È possibile, nell’ambito di lavori stradali, ipotizzare il riutilizzo dell’asfalto proveniente dal disfacimento e dalla fresatura del manto stradale che sia stato depositato e compattato su un terreno adiacente al cantiere?

È netta la Cassazione penale, nella sentenza n. 24865 del 4 giugno 2018, nel sostenere l’incompatibilità dello spandimento del rifiuto e del suo compattamento con la sua riutilizzabilità, configurando tali operazioni una vera e propria attività di smaltimento, come tale da effettuare con le dovute autorizzazioni e cautele (per un approfondimento si legga il nostro commento “fresato d’asfalto: rifiuto o non rifiuto?“)

Inoltre, continua la Corte, il fresato bituminoso è classificato come rifiuto speciale e può essere trattato come sottoprodotto solamente se inserito in un ciclo produttivo ed utilizzato, senza nessun trattamento, in un impianto che ne preveda l’utilizzo nello stesso ciclo di produzione.

Su queste basi, sono stati ritenuti responsabili dello smaltimento non autorizzato di rifiuti speciali sia il responsabile del cantiere sia il legale rappresentante dell’impresa.
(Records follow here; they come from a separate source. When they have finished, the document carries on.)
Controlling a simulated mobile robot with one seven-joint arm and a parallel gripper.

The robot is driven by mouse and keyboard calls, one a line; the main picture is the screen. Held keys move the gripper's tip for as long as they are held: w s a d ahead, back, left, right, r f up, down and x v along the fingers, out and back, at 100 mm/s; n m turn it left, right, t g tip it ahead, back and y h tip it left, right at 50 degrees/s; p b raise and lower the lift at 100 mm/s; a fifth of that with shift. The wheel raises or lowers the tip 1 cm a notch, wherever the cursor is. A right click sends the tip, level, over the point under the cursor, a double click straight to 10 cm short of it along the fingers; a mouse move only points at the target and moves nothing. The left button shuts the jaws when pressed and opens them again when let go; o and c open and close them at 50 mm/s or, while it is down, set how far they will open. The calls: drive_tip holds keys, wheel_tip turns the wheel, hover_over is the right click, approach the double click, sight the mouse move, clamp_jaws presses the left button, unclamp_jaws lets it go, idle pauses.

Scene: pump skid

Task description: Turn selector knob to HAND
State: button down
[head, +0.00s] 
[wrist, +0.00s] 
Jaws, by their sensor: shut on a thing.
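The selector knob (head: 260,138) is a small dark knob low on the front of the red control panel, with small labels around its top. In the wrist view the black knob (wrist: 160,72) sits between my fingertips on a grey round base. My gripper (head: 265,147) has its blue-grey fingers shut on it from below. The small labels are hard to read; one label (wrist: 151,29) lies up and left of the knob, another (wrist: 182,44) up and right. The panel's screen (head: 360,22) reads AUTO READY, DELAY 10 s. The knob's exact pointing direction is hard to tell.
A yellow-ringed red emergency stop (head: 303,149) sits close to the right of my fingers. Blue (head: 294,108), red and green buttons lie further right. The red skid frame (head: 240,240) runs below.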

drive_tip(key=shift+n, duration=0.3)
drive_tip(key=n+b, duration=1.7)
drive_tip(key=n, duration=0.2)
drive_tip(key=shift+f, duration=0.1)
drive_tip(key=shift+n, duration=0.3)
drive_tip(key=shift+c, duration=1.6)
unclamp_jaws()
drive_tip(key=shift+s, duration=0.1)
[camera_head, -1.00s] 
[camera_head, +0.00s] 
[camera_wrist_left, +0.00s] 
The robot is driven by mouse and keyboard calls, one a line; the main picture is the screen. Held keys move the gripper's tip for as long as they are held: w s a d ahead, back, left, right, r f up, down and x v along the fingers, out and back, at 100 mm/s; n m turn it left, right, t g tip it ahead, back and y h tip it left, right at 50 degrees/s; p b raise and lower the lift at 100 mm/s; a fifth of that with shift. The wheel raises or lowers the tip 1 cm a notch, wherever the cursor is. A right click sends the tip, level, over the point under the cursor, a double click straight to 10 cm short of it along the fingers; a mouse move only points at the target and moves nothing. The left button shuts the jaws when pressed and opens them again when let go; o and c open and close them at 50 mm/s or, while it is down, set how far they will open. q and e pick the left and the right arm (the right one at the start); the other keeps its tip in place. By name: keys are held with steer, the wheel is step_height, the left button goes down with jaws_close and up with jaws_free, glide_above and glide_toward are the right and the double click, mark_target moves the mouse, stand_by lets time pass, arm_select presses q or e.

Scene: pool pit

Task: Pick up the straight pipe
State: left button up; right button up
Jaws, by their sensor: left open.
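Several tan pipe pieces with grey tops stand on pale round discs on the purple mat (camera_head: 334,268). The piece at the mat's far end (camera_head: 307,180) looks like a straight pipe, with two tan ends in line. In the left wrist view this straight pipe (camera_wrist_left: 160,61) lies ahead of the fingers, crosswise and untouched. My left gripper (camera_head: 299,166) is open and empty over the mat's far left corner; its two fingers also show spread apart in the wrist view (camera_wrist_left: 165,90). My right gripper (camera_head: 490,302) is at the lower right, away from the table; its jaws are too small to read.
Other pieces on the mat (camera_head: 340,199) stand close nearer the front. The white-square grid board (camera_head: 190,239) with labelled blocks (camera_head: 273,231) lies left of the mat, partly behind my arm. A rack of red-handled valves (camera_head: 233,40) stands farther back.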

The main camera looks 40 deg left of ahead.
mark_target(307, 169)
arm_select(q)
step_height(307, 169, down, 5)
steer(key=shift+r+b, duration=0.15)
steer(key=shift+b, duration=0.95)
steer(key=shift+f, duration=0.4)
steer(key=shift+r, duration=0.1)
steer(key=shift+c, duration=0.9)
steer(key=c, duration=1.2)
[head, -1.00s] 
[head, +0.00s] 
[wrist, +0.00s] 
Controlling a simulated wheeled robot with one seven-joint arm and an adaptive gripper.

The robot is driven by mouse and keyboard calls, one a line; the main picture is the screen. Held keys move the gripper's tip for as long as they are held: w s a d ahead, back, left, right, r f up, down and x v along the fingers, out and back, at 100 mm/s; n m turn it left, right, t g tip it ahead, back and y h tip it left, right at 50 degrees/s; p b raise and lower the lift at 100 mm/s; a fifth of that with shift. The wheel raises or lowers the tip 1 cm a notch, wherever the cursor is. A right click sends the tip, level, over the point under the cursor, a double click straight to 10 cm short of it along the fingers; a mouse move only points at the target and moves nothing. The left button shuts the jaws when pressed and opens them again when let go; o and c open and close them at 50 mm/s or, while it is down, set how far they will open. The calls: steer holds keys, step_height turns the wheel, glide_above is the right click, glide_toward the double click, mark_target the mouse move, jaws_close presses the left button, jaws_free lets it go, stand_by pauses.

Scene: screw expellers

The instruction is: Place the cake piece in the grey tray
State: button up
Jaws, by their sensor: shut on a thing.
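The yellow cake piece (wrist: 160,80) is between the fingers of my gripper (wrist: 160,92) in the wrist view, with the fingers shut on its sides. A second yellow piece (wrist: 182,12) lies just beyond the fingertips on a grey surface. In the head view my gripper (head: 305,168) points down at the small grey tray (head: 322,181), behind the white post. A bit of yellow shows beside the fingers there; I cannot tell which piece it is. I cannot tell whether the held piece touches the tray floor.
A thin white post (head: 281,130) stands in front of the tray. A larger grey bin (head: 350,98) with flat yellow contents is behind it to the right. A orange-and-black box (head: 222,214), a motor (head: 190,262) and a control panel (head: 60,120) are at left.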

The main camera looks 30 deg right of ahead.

Il primo perché direttamente riconducibile all’attività illecita, per la sua presenza nel cantiere con compiti di direzione; e il secondo in ragione dell’obbligo di vigilare sull’attività del cantiere per verificarne la liceità, non essendo tali modalità di smaltimento imprevedibili o anomale né attribuibili a un’iniziativa autonoma del responsabile del cantiere, e non essendo stata dimostrata l’esistenza di una delega di funzioni circa lo smaltimento dei rifiuti.